Il risultato è un impianto sanzionatorio disomogeneo e difficilmente giustificabile sul piano della coerenza logica, poiché l’automatismo della sospensione della patente, privo di qualsiasi collegamento con la condotta contestata, rischia di violare i principi di proporzionalità, ragionevolezza e personalizzazione della pena. Alcuni commentatori ritengono che l’automatismo della sospensione della patente per il registro sia in realtà un errore normativo o un taglia/incolla disallineato poiché la tenuta del registro compete normalmente agli uffici amministrativi e non al conducente su strada. Non è ancora accertato se tale vizio possa essere efficacemente fatto valere in sede giudiziaria, ma il rilievo solleva dubbi fondati sul principio di collegamento tra illecito e sanzione.
La norma finisce inoltre per colpire in modo particolarmente duro le microimprese e i lavoratori autonomi, per i quali la patente rappresenta spesso uno strumento di lavoro essenziale. La tutela ambientale richiede certamente un sistema di controlli e sanzioni rigoroso, ma l’efficacia della repressione non si misura solo con la severità delle pene: deve esserci equilibrio tra la gravità dell’illecito e la risposta dell’ordinamento.
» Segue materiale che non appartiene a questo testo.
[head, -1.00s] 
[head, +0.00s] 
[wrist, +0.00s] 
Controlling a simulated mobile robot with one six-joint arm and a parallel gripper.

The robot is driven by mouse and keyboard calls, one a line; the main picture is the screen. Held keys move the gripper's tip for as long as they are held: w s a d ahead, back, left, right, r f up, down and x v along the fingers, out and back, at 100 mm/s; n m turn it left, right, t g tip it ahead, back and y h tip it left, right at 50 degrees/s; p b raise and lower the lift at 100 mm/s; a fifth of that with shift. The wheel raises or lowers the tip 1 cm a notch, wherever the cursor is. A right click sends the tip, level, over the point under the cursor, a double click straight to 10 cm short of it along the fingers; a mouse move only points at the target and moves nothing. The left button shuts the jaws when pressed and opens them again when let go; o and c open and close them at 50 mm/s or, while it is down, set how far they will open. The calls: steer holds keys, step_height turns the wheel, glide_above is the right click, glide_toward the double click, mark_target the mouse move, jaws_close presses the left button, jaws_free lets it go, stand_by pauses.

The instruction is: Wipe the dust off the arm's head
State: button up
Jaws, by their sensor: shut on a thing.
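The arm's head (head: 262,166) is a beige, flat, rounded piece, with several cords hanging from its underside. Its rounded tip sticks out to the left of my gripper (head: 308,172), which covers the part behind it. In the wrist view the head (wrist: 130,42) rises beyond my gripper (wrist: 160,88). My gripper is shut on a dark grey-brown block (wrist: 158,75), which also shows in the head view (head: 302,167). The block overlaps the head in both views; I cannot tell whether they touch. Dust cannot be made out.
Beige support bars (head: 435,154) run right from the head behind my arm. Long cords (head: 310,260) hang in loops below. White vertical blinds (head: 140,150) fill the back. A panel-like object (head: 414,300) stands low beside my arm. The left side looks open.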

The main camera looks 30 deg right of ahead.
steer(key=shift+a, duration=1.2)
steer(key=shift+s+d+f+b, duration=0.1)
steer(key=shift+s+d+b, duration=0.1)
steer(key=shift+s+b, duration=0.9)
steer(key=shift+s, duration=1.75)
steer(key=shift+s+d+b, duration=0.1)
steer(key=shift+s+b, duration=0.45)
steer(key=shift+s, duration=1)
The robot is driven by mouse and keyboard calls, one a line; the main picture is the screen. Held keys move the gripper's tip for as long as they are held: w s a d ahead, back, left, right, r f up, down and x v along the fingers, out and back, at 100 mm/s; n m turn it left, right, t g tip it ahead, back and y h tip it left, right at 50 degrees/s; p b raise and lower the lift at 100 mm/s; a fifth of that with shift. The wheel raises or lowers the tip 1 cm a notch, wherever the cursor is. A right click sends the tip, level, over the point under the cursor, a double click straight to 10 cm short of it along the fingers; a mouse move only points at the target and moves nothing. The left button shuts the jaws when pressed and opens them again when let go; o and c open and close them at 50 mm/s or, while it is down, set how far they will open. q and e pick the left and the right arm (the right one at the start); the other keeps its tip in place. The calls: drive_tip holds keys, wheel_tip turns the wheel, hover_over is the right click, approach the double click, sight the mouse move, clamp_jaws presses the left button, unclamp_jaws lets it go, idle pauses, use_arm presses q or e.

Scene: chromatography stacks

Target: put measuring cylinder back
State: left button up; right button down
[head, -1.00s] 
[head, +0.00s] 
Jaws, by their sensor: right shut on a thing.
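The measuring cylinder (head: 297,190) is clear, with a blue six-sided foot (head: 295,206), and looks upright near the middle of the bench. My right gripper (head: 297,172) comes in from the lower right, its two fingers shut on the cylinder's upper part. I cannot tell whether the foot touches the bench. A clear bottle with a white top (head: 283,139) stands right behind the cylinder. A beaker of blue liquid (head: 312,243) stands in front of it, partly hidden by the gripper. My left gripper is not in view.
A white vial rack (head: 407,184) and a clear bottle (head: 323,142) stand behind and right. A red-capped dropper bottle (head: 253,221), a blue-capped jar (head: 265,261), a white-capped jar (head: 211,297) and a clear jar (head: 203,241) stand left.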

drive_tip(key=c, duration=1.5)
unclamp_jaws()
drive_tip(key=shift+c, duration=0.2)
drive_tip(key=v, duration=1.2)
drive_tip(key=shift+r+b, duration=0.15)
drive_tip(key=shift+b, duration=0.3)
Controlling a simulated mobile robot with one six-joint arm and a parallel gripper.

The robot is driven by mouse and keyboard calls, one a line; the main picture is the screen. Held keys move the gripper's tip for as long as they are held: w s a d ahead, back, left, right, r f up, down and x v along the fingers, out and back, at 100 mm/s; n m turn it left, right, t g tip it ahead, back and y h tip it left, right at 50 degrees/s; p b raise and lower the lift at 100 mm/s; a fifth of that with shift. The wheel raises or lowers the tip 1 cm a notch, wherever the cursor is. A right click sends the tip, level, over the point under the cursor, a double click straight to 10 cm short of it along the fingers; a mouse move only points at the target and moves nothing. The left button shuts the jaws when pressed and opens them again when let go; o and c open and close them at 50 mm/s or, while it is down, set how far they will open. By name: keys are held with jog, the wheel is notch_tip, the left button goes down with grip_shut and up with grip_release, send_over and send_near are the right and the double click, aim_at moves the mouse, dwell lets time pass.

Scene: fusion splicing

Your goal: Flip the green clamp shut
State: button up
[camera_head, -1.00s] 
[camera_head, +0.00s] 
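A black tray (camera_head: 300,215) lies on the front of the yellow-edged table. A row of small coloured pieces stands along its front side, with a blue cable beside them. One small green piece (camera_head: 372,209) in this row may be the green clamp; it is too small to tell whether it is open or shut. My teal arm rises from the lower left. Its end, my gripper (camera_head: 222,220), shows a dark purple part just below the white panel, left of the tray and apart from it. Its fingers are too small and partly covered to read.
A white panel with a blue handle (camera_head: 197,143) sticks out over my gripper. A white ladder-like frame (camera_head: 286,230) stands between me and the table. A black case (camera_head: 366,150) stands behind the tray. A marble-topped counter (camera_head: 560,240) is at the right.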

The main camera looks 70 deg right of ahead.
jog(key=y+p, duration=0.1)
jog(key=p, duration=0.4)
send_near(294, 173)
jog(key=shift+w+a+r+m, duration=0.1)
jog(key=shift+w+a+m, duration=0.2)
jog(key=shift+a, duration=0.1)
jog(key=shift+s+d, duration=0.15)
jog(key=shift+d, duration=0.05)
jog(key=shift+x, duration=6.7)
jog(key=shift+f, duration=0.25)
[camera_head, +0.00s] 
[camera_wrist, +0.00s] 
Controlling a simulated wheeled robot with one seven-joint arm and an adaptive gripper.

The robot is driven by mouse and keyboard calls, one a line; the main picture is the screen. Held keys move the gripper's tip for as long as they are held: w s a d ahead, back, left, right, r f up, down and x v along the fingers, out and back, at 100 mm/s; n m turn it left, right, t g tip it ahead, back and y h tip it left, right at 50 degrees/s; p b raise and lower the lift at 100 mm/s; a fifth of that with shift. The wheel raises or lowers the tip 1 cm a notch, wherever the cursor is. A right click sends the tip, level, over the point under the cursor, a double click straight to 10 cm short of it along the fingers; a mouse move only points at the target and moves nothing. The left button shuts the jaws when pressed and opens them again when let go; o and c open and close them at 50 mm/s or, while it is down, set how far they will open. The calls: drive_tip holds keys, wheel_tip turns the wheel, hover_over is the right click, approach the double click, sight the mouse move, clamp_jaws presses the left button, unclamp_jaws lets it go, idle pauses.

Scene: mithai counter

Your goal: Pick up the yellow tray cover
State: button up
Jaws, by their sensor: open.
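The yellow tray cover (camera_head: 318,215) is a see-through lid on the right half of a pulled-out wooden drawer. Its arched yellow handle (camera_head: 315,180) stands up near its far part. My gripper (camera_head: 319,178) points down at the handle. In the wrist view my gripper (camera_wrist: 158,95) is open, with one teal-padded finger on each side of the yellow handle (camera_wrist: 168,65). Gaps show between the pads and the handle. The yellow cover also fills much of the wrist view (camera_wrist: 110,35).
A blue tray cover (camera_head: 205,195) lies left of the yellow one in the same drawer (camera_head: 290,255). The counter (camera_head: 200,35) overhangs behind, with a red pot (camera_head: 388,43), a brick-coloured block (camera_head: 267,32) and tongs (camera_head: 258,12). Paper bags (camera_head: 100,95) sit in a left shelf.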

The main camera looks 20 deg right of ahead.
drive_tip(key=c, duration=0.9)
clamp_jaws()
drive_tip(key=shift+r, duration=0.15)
Punire con la sospensione automatica della patente chi sbaglia una registrazione, mentre non si applica alcuna misura analoga a chi trasporta rifiuti pericolosi senza formulario, rappresenta una disarmonia evidente. Un diritto ambientale moderno dovrebbe conciliare rigore e razionalità, evitando che la logica della sanzione simbolica degeneri in un sistema che penalizza più la forma che la sostanza.